Território Aduaneiro

Mais respeito na bagunça! O 'Febeapá' e a classificação de mercadorias (parte 2)

Autores

  • Liziane Angelotti Meira

    é professora pesquisadora coordenadora do Grupo de Pesquisa Capes "Família e Políticas Públicas: Projeção Econômica das Famílias" doutora em Direito pela Pontifícia Universidade Católica de São Paulo e mestre e especialista pela Universidade Harvard.

  • Daniela Floriano

    é mestre em Direito Tributário pela PUC-SP professora em direito tributário e aduaneiro em diversos cursos de extensão e pós-graduação pesquisadora do NEF-FVG e UFMG advogada e sócia do DFloriano Advogados.

12 de dezembro de 2023, 8h00

Recentemente, interessantes reflexões sobre classificação de mercadorias foram formuladas nesta coluna por Rosaldo Trevisan. [1] Em justíssima homenagem à sagacidade do escritor e cronista Sérgio Marcus Rangel Porto, mencionado artigo buscou explorar o “festival de besteiras que assola o país” no que diz respeito ao tema da classificação de mercadorias. Crenças de que órgãos julgadores — administrativos ou judiciais — são responsáveis por dizer o que é um produto, que planejamentos tributários podem ser estruturados a partir de simples mudanças de embalagem ou, ainda, que opiniões técnico-científicas, emitidas via laudos periciais, seriam suficientes para juridicamente classificar uma mercadoria, foram alguns dos exemplos de “besteiras” frequentemente reproduzidas sem o menor pudor ou cautela pelos debatedores de plantão.

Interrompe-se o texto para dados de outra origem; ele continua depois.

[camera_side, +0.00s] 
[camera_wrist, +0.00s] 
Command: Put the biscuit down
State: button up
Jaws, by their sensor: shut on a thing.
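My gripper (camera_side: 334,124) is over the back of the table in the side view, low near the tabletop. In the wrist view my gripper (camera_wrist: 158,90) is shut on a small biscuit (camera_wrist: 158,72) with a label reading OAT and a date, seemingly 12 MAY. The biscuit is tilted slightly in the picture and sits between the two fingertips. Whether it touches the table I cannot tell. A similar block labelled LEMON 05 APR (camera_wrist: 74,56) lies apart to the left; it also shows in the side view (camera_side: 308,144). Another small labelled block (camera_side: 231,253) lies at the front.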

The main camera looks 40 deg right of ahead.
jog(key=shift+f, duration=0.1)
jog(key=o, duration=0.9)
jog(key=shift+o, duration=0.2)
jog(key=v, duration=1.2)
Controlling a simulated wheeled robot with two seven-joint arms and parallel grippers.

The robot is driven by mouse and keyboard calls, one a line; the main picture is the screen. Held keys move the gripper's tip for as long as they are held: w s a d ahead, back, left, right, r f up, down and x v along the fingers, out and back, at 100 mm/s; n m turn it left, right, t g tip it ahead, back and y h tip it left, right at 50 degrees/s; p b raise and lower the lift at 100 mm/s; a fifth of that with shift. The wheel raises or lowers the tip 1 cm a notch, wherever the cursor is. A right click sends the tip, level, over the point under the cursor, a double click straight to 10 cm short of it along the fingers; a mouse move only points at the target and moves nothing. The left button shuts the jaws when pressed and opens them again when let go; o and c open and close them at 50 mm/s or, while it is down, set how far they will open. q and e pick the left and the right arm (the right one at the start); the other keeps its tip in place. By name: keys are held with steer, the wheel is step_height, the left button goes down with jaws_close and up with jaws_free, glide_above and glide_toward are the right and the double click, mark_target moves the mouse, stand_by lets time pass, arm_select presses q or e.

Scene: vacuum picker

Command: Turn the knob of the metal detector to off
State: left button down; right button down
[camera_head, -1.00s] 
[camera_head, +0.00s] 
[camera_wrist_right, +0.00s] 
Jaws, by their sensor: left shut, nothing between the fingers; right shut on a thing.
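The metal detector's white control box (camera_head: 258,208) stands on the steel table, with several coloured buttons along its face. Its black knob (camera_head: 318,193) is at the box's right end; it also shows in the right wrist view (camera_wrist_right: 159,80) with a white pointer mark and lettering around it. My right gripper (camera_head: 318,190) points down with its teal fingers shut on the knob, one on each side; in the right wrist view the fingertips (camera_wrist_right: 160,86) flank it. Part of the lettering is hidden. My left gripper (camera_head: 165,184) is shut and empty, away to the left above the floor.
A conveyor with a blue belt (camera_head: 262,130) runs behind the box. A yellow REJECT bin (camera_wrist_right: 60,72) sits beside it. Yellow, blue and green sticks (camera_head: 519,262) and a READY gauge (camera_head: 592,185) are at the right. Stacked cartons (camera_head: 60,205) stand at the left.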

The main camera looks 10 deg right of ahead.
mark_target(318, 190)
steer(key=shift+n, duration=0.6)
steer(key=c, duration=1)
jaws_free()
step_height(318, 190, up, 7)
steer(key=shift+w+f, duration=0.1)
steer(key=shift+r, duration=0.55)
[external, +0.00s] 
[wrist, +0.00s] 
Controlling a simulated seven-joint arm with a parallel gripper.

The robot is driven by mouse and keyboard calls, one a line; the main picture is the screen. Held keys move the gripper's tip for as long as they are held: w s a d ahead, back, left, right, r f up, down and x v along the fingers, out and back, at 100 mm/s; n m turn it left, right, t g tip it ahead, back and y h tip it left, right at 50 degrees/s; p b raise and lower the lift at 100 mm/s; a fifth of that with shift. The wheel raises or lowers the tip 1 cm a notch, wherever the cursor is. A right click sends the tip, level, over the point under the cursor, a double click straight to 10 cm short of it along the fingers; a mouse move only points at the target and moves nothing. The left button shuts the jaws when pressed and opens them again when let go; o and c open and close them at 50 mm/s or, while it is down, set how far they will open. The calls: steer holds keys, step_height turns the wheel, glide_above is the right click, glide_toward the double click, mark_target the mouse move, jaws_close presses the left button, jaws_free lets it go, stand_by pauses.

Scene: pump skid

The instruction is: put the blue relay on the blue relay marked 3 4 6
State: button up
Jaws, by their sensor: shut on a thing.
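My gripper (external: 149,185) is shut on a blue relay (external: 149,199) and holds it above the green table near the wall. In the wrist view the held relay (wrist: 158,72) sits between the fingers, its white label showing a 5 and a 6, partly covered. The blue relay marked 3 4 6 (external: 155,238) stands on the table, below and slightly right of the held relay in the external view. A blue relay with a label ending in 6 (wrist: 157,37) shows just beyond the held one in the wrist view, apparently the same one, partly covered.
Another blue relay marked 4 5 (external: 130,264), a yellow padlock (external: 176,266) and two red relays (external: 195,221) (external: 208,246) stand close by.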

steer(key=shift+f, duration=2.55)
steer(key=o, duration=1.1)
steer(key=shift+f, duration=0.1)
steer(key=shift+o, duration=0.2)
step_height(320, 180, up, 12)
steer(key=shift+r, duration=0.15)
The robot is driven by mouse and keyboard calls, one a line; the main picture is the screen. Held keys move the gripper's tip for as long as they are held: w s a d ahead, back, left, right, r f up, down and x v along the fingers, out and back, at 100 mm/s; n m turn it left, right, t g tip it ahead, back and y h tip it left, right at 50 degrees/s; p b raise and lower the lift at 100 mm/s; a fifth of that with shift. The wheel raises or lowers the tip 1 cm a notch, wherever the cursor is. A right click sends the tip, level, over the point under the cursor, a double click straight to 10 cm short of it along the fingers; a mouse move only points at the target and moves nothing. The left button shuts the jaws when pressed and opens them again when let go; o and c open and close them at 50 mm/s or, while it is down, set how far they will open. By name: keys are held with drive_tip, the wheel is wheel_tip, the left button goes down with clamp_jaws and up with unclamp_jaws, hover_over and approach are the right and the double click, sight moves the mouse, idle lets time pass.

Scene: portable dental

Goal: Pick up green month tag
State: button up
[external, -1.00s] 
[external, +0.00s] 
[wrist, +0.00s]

Os exemplos explorados no referido texto reúnem — conforme a expressa intenção do autor — apenas algumas das besteiras frequentemente reproduzidas quando o assunto é a classificação das mercadorias. Por existirem, entretanto, muitas outras amostras que merecem integrar o nosso “Febeapá das classificações” é que se prossegue neste artigo.

Spacca

De fato, debater sobre classificação fiscal — como apressadamente muitos costumam chamar, diria Porto, dá ibope. E como todo bom assunto que alcança alguma notoriedade, tende a provocar a manifestação de opiniões descompromissadas, grande parte emitidas por quem nunca teve acesso à legislação que regulamenta o assunto e por iniciantes, ávidos a discorrem sobre como a “Nesh classifica (!)”. Estes são os ingredientes que recheiam o nosso festival.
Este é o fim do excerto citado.